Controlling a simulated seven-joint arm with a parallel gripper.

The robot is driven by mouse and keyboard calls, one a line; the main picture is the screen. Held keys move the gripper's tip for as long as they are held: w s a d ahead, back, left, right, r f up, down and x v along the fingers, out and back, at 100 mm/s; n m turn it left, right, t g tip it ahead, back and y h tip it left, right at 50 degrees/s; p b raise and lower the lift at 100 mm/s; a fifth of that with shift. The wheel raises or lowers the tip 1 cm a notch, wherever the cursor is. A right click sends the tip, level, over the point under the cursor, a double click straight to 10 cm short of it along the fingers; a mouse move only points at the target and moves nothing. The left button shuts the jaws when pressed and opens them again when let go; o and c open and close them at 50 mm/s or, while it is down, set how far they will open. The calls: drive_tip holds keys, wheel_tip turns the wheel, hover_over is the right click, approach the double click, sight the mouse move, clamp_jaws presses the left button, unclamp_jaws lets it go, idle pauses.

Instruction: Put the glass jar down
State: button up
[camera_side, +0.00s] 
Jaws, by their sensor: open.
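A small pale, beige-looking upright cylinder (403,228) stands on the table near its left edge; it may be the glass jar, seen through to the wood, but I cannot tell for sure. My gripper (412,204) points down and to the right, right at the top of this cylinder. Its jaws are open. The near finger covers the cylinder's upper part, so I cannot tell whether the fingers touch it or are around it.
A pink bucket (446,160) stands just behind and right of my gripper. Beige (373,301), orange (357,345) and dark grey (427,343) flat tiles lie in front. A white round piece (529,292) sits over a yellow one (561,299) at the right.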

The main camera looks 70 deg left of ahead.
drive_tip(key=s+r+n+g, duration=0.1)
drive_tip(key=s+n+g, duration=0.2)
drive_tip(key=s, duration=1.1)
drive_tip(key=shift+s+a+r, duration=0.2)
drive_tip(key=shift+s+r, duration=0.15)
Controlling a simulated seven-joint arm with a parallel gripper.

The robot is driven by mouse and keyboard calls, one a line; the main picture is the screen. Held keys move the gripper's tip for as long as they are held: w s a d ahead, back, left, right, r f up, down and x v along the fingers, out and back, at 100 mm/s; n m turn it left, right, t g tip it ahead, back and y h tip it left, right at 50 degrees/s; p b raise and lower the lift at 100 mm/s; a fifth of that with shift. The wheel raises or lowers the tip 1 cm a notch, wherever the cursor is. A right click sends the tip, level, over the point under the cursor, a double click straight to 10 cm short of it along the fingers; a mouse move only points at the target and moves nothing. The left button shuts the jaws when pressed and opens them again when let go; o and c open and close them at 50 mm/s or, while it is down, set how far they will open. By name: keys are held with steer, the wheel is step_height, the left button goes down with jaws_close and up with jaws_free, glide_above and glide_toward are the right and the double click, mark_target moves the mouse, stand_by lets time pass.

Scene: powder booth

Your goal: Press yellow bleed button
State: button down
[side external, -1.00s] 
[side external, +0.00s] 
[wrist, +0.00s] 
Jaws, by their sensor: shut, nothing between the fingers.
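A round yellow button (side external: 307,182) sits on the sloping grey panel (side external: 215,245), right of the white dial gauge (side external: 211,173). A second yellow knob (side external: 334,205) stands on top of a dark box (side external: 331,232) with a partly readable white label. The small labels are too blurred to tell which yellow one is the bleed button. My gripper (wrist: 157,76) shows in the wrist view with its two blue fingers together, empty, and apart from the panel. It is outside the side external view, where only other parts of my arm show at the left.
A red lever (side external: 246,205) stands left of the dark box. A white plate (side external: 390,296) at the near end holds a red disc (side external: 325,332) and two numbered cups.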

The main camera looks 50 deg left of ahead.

★ ★ ★ ★

» **THE TASK**
The records above need to be transcribed in full. Keep every character unchanged.

» **RESPONSE TO THE TASK**
Controlling a simulated seven-joint arm with a parallel gripper.

The robot is driven by mouse and keyboard calls, one a line; the main picture is the screen. Held keys move the gripper's tip for as long as they are held: w s a d ahead, back, left, right, r f up, down and x v along the fingers, out and back, at 100 mm/s; n m turn it left, right, t g tip it ahead, back and y h tip it left, right at 50 degrees/s; p b raise and lower the lift at 100 mm/s; a fifth of that with shift. The wheel raises or lowers the tip 1 cm a notch, wherever the cursor is. A right click sends the tip, level, over the point under the cursor, a double click straight to 10 cm short of it along the fingers; a mouse move only points at the target and moves nothing. The left button shuts the jaws when pressed and opens them again when let go; o and c open and close them at 50 mm/s or, while it is down, set how far they will open. The calls: drive_tip holds keys, wheel_tip turns the wheel, hover_over is the right click, approach the double click, sight the mouse move, clamp_jaws presses the left button, unclamp_jaws lets it go, idle pauses.

Instruction: Put the glass jar down
State: button up
[camera_side, +0.00s] 
Jaws, by their sensor: open.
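A small pale, beige-looking upright cylinder (403,228) stands on the table near its left edge; it may be the glass jar, seen through to the wood, but I cannot tell for sure. My gripper (412,204) points down and to the right, right at the top of this cylinder. Its jaws are open. The near finger covers the cylinder's upper part, so I cannot tell whether the fingers touch it or are around it.
A pink bucket (446,160) stands just behind and right of my gripper. Beige (373,301), orange (357,345) and dark grey (427,343) flat tiles lie in front. A white round piece (529,292) sits over a yellow one (561,299) at the right.

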The main camera looks 70 deg left of ahead.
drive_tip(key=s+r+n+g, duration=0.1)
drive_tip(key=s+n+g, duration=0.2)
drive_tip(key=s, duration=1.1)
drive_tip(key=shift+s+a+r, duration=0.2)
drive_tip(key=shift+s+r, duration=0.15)
Controlling a simulated seven-joint arm with a parallel gripper.

The robot is driven by mouse and keyboard calls, one a line; the main picture is the screen. Held keys move the gripper's tip for as long as they are held: w s a d ahead, back, left, right, r f up, down and x v along the fingers, out and back, at 100 mm/s; n m turn it left, right, t g tip it ahead, back and y h tip it left, right at 50 degrees/s; p b raise and lower the lift at 100 mm/s; a fifth of that with shift. The wheel raises or lowers the tip 1 cm a notch, wherever the cursor is. A right click sends the tip, level, over the point under the cursor, a double click straight to 10 cm short of it along the fingers; a mouse move only points at the target and moves nothing. The left button shuts the jaws when pressed and opens them again when let go; o and c open and close them at 50 mm/s or, while it is down, set how far they will open. By name: keys are held with steer, the wheel is step_height, the left button goes down with jaws_close and up with jaws_free, glide_above and glide_toward are the right and the double click, mark_target moves the mouse, stand_by lets time pass.

Scene: powder booth

Your goal: Press yellow bleed button
State: button down
[side external, -1.00s] 
[side external, +0.00s] 
[wrist, +0.00s] 
Jaws, by their sensor: shut, nothing between the fingers.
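A round yellow button (side external: 307,182) sits on the sloping grey panel (side external: 215,245), right of the white dial gauge (side external: 211,173). A second yellow knob (side external: 334,205) stands on top of a dark box (side external: 331,232) with a partly readable white label. The small labels are too blurred to tell which yellow one is the bleed button. My gripper (wrist: 157,76) shows in the wrist view with its two blue fingers together, empty, and apart from the panel. It is outside the side external view, where only other parts of my arm show at the left.
A red lever (side external: 246,205) stands left of the dark box. A white plate (side external: 390,296) at the near end holds a red disc (side external: 325,332) and two numbered cups.

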The main camera looks 50 deg left of ahead.

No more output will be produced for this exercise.